Enter "Lifeboat" Magic. Three players, player with the highest life total when the first player is eliminated wins. Attack any direction so seat order doesn't matter.
Strategic targets and alliances would shift basically every round. You'd try to keep your opponents roughly balanced until you could suddenly knock out the tougher one in one blow.
I know there are fancier CCGs, but MtG was simple and fast, so it worked as a timekiller. The emergent strategies were honestly more interesting than the cards themselves, probably could have worked with other games just as well.
When was that... oof, Google says 2005? Seriously? Wow.
David Sirlin independently endorsing a method I also thought up is one of the best compliments I can imagine. Thanks.
Another thing I've wondered about - regular two team football, but with more than one ball ('MULTIBALLLL!')
Would be hard to follow, but an intriguing idea.
Also the idea of 'walking football' - where running is forbidden. https://en.wikipedia.org/wiki/Walking_football
This reminds me the scene from 1938 Russian book "Старик Хоттабыч" and its 1956 Soviet film adaptation where ancient genie grants every football player his own ball. Sadly they don't understand it and remove all these balls from the field.

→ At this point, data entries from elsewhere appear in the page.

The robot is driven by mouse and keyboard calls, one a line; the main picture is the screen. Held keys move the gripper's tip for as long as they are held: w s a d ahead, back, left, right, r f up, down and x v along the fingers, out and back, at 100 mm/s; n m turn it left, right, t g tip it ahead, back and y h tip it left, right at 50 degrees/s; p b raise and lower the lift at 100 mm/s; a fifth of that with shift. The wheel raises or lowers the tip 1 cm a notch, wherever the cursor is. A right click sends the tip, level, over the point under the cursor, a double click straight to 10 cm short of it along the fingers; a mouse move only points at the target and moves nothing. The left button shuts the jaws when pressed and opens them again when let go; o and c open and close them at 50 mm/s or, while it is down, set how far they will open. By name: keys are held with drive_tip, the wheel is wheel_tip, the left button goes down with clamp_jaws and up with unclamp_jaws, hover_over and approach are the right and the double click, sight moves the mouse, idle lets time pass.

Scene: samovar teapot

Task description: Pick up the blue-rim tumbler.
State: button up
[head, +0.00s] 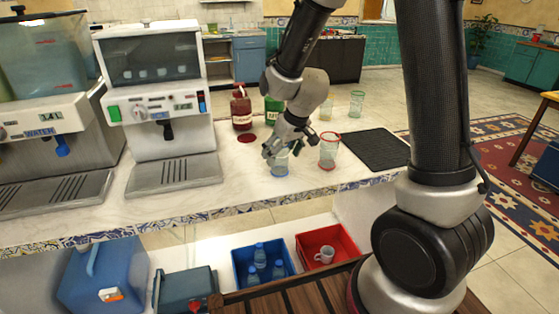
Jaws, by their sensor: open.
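The blue-rim tumbler (280,166) is a clear glass standing on the white counter, left of the red-rim tumbler (328,151). My gripper (272,154) is open and sits right at the blue-rim tumbler's upper part, with its fingers covering some of it. I cannot tell whether the fingers touch the glass. Only the lower part and blue edge of the tumbler show clearly.
A black mat (376,147) lies right of the red-rim tumbler. A red bottle (241,108) and a green container (273,108) stand behind my gripper. A white dispenser (160,110) stands left.

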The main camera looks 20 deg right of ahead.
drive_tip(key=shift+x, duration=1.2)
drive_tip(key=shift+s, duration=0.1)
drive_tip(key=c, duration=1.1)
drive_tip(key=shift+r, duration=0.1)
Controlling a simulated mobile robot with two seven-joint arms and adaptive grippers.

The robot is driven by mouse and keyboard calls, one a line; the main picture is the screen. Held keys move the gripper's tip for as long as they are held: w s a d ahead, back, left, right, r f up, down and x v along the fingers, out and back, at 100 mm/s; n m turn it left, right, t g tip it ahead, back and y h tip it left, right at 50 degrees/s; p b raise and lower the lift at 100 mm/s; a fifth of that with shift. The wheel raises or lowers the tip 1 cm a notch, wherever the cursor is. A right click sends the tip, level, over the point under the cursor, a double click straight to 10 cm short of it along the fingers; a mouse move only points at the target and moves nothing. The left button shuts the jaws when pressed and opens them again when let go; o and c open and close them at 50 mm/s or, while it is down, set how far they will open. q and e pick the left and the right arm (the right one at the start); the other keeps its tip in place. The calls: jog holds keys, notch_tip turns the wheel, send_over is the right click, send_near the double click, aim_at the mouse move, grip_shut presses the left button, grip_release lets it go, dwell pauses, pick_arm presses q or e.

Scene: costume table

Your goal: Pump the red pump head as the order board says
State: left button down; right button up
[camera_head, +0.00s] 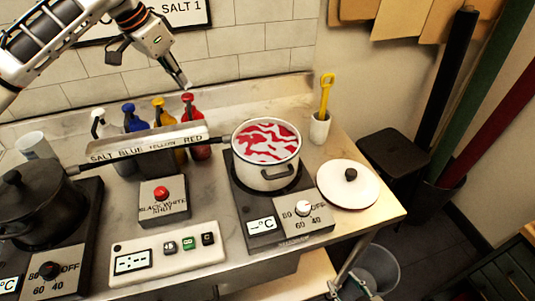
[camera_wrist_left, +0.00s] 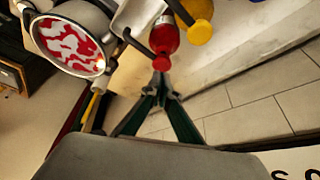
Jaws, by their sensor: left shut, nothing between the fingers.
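The red pump head (camera_head: 187,97) tops the red bottle (camera_head: 196,125) at the right end of a row of pump bottles behind the label bar (camera_head: 150,148), which reads SALT, BLUE, YELLOW, RED. My left gripper (camera_head: 184,84) is shut and empty, its tips just above the red pump head; whether they touch is unclear. In the left wrist view the closed fingertips (camera_wrist_left: 161,82) point at the red pump head (camera_wrist_left: 161,62). The order board (camera_head: 180,12) shows "SALT 1"; the rest is cut off or hidden by my arm. My right gripper (camera_head: 350,287) is low at the bottom edge, its fingers unclear.
A pot with red-and-white contents (camera_head: 266,143) stands on the right hob. A black pot (camera_head: 35,195) is at left. A red button box (camera_head: 163,200) and a button panel (camera_head: 165,255) are in front. A lid (camera_head: 348,185) and a cup with a yellow tool (camera_head: 320,127) are right.

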See here: https://www.youtube.com/watch?v=RZRKypTrjto&t=4000 (since 1:06:40)
https://www.youtube.com/watch?v=aCqXBTBzilY&t=4157 (since 1:09:17)
You could say that in conventional football the winner is determined by the team which concedes the fewest goals as well. It wouldn't make a difference on 1v1, but it does make a difference on 1v1v1, and that'd make the two more compatible.
I've played football with 3 teams before as a kid & teen (and other sports, such as softball), but not with the above rule. It generally turned into a gank fest (2v1), and the above rule would solve that for a lot of games with 3 players though not something like MtG because the game is over after you "scored" 20 times ie. there's no end time.
Also, as a general statement, there are a lot of fun variants on football including ways to build equal teams. I've seen some of that some during gym, playground on school, and after school on the streets (yeah, did things besides playing computer back in the late 80s/early 90s). To name two simple examples of variations on football: on the schoolyard playground we played football with a tennis ball, and on football training we played football with small goals though without keeper. Simple, minor modifications which allow for a lot of variation and strategy.
A better system might be if a team's final score were determined by subtracting their concessions from their goals. Or, if you want to tweak the style of play between offensive and defensive, applying some coefficient between goals and concessions (e.g. concessions subtract 2 while goals add 1). In a way, this is already the system, except the 'goal coefficient' is zero which is clearly unbalanced.
The more effort they invest in that the more tired they'll be when they finally decide to face eachother.
Except you have to make sure you score in both the other team's goals to make sure they concede more than you.
And I expect once someone score then you can't sit back again as the result is uneven.
If the pitch is small enough it will still be an interesting match, as you have 3 parties you can't rely/trust the others enough to just park the bus and camp.